Some invariant properties of linear electrical circuits

• Main Author: Rollett, John Mortimer
• Published: University of Surrey 1971
• Subjects: 621.3
• Online Access: https://ethos.bl.uk/OrderDetails.do?uin=uk.bl.ethos.751773

Linear n-ports are examined, at a single frequency, in the light of a method based on invariance principles, with regard to various physical properties including activity, non-reciprocity, transfer activity and absolute stability. For each particular property, the method leads to characteristic invariants, which form the basis for appropriate equivalent circuits. The method rests on the construction of an equivalence class of n-ports, which are all equivalent with respect to the physical property chosen for consideration. Provided the physical operations (2n-port imbeddings) inter-relating the n-ports form a group, invariants of the n-port descriptions can be determined. If the invariants form a necessary and sufficient set for equivalence, then they will represent measures, discrete or continuous, of the physical properties held in common by the n-ports. The chosen property will therefore be describable in terms of one or more of the invariants. The use of the method allows n-ports to be partitioned into separate equivalence sub-classes by arithmetic invariants, and ordered within the classes by algebraic invariants.
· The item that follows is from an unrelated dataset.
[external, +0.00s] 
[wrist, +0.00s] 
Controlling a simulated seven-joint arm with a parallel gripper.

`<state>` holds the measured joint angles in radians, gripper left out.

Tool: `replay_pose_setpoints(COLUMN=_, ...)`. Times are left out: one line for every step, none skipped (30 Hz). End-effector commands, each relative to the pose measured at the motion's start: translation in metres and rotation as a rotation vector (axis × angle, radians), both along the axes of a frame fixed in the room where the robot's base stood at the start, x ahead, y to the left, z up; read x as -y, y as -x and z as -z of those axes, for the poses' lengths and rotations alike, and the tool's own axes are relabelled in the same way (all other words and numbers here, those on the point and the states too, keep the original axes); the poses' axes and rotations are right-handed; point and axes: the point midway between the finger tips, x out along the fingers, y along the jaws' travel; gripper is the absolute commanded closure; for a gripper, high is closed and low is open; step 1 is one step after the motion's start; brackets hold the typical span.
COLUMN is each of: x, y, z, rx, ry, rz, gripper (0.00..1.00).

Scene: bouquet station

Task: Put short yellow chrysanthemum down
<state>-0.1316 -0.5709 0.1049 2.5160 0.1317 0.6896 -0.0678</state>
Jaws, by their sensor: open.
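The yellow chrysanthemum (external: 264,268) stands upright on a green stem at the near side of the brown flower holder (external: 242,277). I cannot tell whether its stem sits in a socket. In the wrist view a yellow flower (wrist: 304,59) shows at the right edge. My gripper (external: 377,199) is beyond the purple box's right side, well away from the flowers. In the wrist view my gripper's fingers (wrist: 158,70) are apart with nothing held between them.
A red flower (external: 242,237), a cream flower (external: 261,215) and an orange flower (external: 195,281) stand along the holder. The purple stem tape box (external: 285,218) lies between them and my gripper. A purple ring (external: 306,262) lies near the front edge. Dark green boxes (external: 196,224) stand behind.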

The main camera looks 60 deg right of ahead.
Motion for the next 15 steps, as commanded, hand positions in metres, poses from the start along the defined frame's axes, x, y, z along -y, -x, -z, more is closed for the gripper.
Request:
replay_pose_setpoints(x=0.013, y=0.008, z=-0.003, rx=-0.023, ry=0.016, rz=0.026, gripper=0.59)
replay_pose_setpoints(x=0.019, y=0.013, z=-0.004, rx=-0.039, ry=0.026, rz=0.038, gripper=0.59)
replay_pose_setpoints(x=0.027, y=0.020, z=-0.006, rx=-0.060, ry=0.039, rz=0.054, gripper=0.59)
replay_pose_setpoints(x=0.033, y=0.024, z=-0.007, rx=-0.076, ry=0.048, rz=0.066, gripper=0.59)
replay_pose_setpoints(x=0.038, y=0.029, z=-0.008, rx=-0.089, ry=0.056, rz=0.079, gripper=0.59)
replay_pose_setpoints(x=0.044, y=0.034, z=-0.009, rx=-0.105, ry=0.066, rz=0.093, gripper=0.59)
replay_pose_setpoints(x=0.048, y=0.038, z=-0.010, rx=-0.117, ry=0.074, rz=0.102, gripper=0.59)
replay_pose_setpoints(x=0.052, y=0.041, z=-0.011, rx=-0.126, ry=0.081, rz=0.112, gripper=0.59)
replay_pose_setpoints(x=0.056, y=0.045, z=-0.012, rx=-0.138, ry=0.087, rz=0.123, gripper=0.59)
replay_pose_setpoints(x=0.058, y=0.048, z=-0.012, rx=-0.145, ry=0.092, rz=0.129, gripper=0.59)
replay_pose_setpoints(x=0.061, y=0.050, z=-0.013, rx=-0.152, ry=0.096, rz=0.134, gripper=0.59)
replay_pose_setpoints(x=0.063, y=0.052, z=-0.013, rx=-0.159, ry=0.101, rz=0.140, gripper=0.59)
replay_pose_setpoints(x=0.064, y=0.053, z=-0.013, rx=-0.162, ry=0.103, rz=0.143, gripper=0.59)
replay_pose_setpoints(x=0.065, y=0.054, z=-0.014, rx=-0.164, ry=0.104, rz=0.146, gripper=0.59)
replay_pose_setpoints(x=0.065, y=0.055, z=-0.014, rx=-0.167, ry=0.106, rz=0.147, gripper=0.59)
It is thus shown that activity and nonreciprocity are essentially discontinuous properties, while transfer activity and absolute stability admit continuous measures. Other properties of lesser engineering interest are treated briefly. The general results are applied specifically to two-ports, and a systematic account of two-port invariants is given, illustrated by logic diagrams. Necessary and sufficient conditions for the equivalence of two-ports under lossless reciprocal imbedding are found, corresponding to transfer activity, and canonical equivalent circuits are discussed. A similar treatment is given for absolute stability, and the invariant absolute stability factor is derived in a generalized form. Measurement methods for the more important two-port invariants are described, and applied to high-frequency transistors. The work as a whole shows that the invariance method is a valuable technique in the fundamental study of n-ports.